Пока говорит, что хочет стать хоккеистом. У меня такой четкой цели нет. Это его жизнь. Я могу подсказать и поспособствовать, но заставлять точно не буду. Он достаточно серьезно тренируется, в разы больше, чем я в этом возрасте. У нас тренировки были два-три раза в неделю, у него — не менее десяти раз. Много двухразовых занятий.

— Нападающий?

— Да. Кое-что забивает.

— Павлом в честь вас назвали?

— Нет, в честь моего предка, создателя часов «Павел Буре». Решали вместе с Алиной задолго до его рождения.

Мечты были в сто раз скромнее того, чего достиг

— Чем для вас стала первая для российских хоккеистов в НХЛ церемония выведения номера из обращения? До вашего подъема номера под своды арены в Ванкувере с нашими такого не случалось никогда.

— Да, даже в Зале хоккейной славы в Торонто нас уже много — десять человек. Не такое, конечно, большое количество для ста лет, но все-таки. А выведение номера — да, первый раз за всю историю. После меня только Сереге Зубову в «Далласе» это еще удалось.

Но я бы не стал рассуждать, что более почетно. В Зал славы очень сложное голосование, Игорь Ларионов, который входит в выборный комитет, вам расскажет. Там своего не пропихнешь — и даже те, кто тебя не любит, должны за тебя проголосовать, чтобы ты туда попал. Но и подъем майки, и включение в число 100 лучших хоккеистов в истории НХЛ не менее почетно. И если вы спросите, какая из этих церемоний круче, я не отвечу. Каждая по-своему.

— Фил Эспозито даже недоумевал по поводу того, что вы всего 13 неполных сезонов в НХЛ отыграли — и такая честь, как включение в топ-100 всех времен. Не обиделись на Большого Фила за эти слова?

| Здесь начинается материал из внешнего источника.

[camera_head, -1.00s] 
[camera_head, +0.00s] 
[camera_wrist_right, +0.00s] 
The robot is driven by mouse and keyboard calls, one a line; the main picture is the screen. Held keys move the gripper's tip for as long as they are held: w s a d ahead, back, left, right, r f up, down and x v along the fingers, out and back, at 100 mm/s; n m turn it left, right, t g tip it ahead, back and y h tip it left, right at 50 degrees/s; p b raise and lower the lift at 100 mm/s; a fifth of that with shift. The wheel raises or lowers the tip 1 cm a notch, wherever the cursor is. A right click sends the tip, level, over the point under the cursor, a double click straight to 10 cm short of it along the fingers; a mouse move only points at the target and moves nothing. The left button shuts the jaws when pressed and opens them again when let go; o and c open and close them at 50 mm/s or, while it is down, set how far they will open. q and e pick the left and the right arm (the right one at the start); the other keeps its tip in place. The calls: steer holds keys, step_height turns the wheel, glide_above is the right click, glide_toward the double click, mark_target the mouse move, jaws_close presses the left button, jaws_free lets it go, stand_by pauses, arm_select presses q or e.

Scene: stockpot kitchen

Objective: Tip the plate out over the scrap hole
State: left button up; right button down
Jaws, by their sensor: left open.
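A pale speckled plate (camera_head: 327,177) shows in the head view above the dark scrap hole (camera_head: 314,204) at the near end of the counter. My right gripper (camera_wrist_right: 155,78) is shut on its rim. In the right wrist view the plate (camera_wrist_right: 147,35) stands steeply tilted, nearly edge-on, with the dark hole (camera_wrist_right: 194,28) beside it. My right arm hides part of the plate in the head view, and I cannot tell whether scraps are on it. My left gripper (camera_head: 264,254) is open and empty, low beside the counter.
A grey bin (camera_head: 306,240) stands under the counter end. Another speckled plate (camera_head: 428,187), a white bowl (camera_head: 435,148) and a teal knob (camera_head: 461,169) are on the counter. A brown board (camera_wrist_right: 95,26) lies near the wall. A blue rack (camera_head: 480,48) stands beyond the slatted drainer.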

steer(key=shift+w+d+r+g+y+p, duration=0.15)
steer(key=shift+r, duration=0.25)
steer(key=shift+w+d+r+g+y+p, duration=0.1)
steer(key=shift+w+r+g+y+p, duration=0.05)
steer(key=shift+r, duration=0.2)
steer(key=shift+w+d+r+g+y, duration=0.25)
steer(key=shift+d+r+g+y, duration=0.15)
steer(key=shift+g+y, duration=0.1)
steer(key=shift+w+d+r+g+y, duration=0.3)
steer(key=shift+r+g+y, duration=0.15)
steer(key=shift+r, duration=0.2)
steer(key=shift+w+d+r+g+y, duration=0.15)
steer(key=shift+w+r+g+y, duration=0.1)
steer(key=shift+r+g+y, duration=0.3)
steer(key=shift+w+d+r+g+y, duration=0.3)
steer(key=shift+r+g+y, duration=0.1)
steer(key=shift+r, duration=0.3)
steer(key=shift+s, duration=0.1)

— Так он же, наоборот, комплимент мне сделал. Эспозито имел в виду — это как же надо играть, насколько лучше что-то делать, чем другие, чтобы всего за 13 сезонов в НХЛ тебя в топ-100 включили.

— Могильный и Федоров руководили клубами КХЛ. Вы тоже собирались — в Сочи, когда он только образовывался. Почему не срослось?

— Потому что мы не сошлись в задачах. Сначала была цель — создать хороший клуб. А потом руководство и концепция изменились, и решили сделать просто клуб. А это не устроило уже меня, не было мне интересно.

— Можете еще вернуться в менеджмент КХЛ в каком-то качестве?

— Все может быть. Но это должно быть интересно для всех сторон — хозяевам, мне, игрокам, клубу, болельщикам. Достаточно сложно, чтобы все совпало. Если это произойдет — буду думать. Но такой цели у меня нет.

— 50 лет для вас — просто число или нечто большее?

— Это этап в жизни. Моим друзьям в основном уже исполнилось 50, и мы с ними это обсуждали. Моложе в любом случае становиться не будешь, вверх уже не пойдешь.

— На сто процентов довольны тем, чего достигли? Ничего не гложет?

— Когда рос и ставил перед собой первые цели, ни о чем таком, что у меня сегодня есть, даже не мечтал. Мечты были если не в тысячу, то в сто раз скромнее. Поэтому мне не о чем жалеть. Благодарен Богу, что все сложилось так, как и не смел мечтать.

Можно всегда найти что-то плохое. Условно — то, что ты (я сейчас не о себе) выиграл Олимпиаду один раз, а не как Фелпс — 24. Но у меня была мечта — попасть в ЦСКА и в сборную СССР. Я и близко не мечтал, что буду играть в НХЛ, получать там призы. За то, что все это в моей жизни было, спасибо Богу, семье, фанатам. Потому что без них тоже всего этого не получилось бы.